Other than the rear seating space, the Kushaq gets a decent list of features including virtual cockpit, touchscreen infotainment system, wireless phone charger, a sunroof, and simply clever design of the dashboard that really makes you feel that you’re sitting in a premium space. I really liked the design of the dashboard, especially the textured parts.
But Skoda does not offer as much features with the automatic options as it does with the manual. Yes, you only get two airbags, tyre pressure monitoring system and a few other features with the top-end automatic options compared to the manual top-end. Also, the massive panoramic sunroof, which is becoming a standard in the segment is missing from the Kushaq.
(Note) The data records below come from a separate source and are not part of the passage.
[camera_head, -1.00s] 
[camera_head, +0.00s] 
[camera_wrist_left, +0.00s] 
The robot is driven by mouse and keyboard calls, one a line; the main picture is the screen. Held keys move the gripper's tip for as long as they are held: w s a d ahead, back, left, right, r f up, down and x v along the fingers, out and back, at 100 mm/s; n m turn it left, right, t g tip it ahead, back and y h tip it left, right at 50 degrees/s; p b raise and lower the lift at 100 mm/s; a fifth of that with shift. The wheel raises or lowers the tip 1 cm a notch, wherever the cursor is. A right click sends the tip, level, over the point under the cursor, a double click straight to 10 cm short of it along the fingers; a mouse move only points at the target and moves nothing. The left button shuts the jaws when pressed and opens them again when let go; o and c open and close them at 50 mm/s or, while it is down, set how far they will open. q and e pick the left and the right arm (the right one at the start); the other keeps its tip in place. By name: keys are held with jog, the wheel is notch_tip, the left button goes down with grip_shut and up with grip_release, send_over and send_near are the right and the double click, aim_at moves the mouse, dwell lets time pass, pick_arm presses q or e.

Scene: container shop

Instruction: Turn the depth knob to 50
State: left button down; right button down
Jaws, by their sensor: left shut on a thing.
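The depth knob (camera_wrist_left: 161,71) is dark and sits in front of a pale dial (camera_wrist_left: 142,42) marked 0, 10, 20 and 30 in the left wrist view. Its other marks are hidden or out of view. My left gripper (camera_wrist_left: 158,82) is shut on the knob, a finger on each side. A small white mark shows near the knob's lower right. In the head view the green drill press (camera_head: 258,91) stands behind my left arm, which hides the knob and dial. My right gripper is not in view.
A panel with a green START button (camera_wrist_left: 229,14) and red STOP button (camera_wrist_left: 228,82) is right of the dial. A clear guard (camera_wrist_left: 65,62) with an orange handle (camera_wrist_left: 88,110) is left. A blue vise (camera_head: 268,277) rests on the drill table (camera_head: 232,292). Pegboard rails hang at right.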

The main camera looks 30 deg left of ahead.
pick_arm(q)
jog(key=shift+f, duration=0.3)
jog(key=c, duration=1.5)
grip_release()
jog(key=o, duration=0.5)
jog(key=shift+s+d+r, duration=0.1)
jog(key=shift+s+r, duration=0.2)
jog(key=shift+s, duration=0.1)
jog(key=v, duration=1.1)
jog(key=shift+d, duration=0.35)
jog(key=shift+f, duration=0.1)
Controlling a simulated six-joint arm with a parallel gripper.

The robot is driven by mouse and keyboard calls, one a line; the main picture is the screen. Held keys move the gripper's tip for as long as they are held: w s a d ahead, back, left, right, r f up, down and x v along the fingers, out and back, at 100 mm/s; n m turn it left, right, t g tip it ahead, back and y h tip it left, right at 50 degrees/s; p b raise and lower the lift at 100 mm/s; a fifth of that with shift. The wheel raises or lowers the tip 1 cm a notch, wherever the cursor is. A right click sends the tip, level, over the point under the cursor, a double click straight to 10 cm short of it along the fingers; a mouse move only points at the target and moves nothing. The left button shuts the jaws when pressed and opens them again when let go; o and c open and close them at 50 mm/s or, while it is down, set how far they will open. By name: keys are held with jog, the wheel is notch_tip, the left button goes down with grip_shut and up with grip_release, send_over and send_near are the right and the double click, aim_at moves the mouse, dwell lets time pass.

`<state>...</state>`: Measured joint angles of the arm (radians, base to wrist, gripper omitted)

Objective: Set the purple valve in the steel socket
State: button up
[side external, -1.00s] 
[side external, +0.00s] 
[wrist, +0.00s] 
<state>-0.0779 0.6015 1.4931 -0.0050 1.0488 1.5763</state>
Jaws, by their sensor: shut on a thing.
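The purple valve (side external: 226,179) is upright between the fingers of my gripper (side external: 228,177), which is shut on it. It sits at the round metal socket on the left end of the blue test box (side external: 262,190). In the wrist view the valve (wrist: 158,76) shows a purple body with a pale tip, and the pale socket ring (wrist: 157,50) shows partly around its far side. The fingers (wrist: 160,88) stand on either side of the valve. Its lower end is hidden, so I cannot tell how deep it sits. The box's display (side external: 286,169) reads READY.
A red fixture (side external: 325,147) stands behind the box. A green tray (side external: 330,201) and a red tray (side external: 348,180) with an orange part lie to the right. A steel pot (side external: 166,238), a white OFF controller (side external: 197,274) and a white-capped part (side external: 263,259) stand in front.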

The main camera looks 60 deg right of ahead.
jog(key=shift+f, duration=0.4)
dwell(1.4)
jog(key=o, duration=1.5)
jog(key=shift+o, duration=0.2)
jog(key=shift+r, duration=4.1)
Skoda sure has added some unique features like the Valet Mode, which will allow you to track the maximum speed and distance covered by the valet driver when you hand over the car. The mode also deactivates the infotainment system in the vehicle. The traction control system, disc brake wipe system and few other features are available with all the variants of the Kushaq.
So should you buy it?
If all you want is driving pleasure, there is nothing in the segment that comes close to the Kushaq. But then, when you compare it with the other vehicles in the segment, you may feel like that it is not a well-rounded product. We give full marks to its ride and handling but it scores low when it comes to the rear seat space. Overall, the Kushaq is an interesting product and has paved the way for the future models on the same MQB-A0-IN platform.